Team Corbyn, as a result, has decided to make a change — by being even more aggressively left-wing. His team told reporters on Monday that they planned to adopt a new populist media strategy inspired, they said explicitly, by Donald Trump.

In the past 24 hours or so, we began to see the first fruits of this strategy. Early on Tuesday morning, Corbyn said he supported a maximum wage in an interview — and then immediately backtracked on the idea in a high-profile speech to Labour members. In that same speech, Corbyn reversed his prior commitment to freedom of movement and relatively open borders, announcing that Labour would be open to new restrictions on migration from European Union countries. It was a day of flip-flops piled on flip-flops.

In theory, these steps are supposed to tap into anti-elite sentiment fueling the rise of Trump and other right-wing populists. In practice, they’re a disaster — simultaneously proposing bad, unpopular policies and selling out his base on the key issue of immigration.

The maximum wage mess

Corbyn’s maximum wage idea wasn’t spelled out in any policy proposal. It was something he floated, kind of offhandedly, in an interview with the BBC’s Radio 4.

Host John Humphrys asked him whether he would “seek to put restriction on how much they — the fat cats [in finance] — earn.” Corbyn’s answer: “I would like to see some kind of high-earnings cap, quite honestly.” He did not get any more specific on questions like how much he would like to cap — though he did say, as the Guardian archly noted, that it would be “somewhat higher” than the roughly £138,000 ($168,000 US) he makes annually.

This policy proposal was, apparently, not planned. "It's absolutely fucking bonkers,” an anonymous Labour official told the BBC’s Shelley Phelps. “He came up with it off the top of his head.”

The outcry from UK economists and policy experts was pretty much immediate. “It's a totally idiotic, unworkable idea,” Danny Blanchflower, a Dartmouth professor who used to serve on Corbyn’s economic advisory council, tweeted. “Interesting that we haven't heard from any UK Labour MPs or a single economist who think that @jeremycorbyn idea of a pay cap is a good plan.”

There are good reasons even economists who want to hike taxes on rich bankers, like Blanchflower, are so alarmed. If people don’t get to keep any income past a certain point, then they have literally zero reason to continue working once they start making that much money. The result is that companies would shift a lot of business out of the UK, and some people would just stop working, depriving the UK of vital economic activity and raising almost nothing in income.

You could accomplish a lot more by raising marginal taxes on the rich to some higher point and still allowing the rich to keep some money. Thomas Piketty, no neoliberal squish, thinks 83 percent is the absolute highest marginal rate the UK could productively impose on the top 1 percent.

“You don't raise any more revenue, and you just cause people to, forget about people moving, you get into a situation where people just stop their activities at some point,” left-wing economist Michael Ettlinger told my colleague Dylan Matthews in a 2012 examination of the maximum income published by the Washington Post. “Call me about something more serious some time.”
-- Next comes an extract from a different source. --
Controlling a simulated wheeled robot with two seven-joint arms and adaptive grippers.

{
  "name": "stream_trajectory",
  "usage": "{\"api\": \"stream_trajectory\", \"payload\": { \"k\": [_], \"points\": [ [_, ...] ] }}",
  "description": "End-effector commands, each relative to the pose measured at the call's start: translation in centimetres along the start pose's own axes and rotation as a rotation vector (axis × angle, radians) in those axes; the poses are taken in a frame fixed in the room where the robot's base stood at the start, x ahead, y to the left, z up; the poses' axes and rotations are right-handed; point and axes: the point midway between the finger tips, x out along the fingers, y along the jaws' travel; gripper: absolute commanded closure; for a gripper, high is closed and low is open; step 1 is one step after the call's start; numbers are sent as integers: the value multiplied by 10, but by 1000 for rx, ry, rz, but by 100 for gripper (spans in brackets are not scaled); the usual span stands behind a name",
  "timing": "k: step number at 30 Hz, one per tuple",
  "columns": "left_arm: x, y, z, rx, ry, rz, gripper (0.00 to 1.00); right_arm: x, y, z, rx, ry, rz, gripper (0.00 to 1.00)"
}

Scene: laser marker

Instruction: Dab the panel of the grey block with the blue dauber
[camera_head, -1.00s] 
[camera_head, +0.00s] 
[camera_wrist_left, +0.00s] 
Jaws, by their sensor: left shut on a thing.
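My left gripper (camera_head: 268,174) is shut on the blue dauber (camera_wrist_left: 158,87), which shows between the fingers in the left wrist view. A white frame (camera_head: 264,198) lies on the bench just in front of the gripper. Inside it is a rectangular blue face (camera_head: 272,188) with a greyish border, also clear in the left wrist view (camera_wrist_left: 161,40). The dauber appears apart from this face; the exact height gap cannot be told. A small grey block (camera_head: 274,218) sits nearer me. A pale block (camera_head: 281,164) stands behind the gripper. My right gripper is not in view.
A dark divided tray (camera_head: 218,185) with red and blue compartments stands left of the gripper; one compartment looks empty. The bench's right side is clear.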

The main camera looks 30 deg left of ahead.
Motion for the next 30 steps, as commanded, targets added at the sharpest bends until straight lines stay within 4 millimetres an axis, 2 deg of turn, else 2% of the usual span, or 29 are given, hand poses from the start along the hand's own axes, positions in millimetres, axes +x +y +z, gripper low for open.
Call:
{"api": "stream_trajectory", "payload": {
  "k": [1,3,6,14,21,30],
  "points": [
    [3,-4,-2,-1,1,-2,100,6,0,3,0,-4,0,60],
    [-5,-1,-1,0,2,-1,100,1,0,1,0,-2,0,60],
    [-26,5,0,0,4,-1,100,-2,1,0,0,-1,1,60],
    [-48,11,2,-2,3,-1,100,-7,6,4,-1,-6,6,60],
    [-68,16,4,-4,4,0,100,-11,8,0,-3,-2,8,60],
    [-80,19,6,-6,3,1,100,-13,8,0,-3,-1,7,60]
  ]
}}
You might forgive Corbyn on policy if the maximum income were a political winner. But polling suggests it’s not. After Corbyn originally raised the idea in 2015, YouGov polled British citizens on whether they’d support a maximum income of £1 million a year. The result: 39 percent for, 44 percent against.

After all the hue and cry, Corbyn appeared in Peterborough to give his major speech to the Labour faithful outlining his policy agenda for the coming years. He proposed a number of measures for tackling inequality, but pointedly did not mention a maximum income.

When ITV’s Robert Peston asked him about the omission after the speech, Corbyn backed away from a maximum income, saying he preferred policies that would create a maximum ratio (of 20-1) between what executives and the lowest-paid workers at a given company make.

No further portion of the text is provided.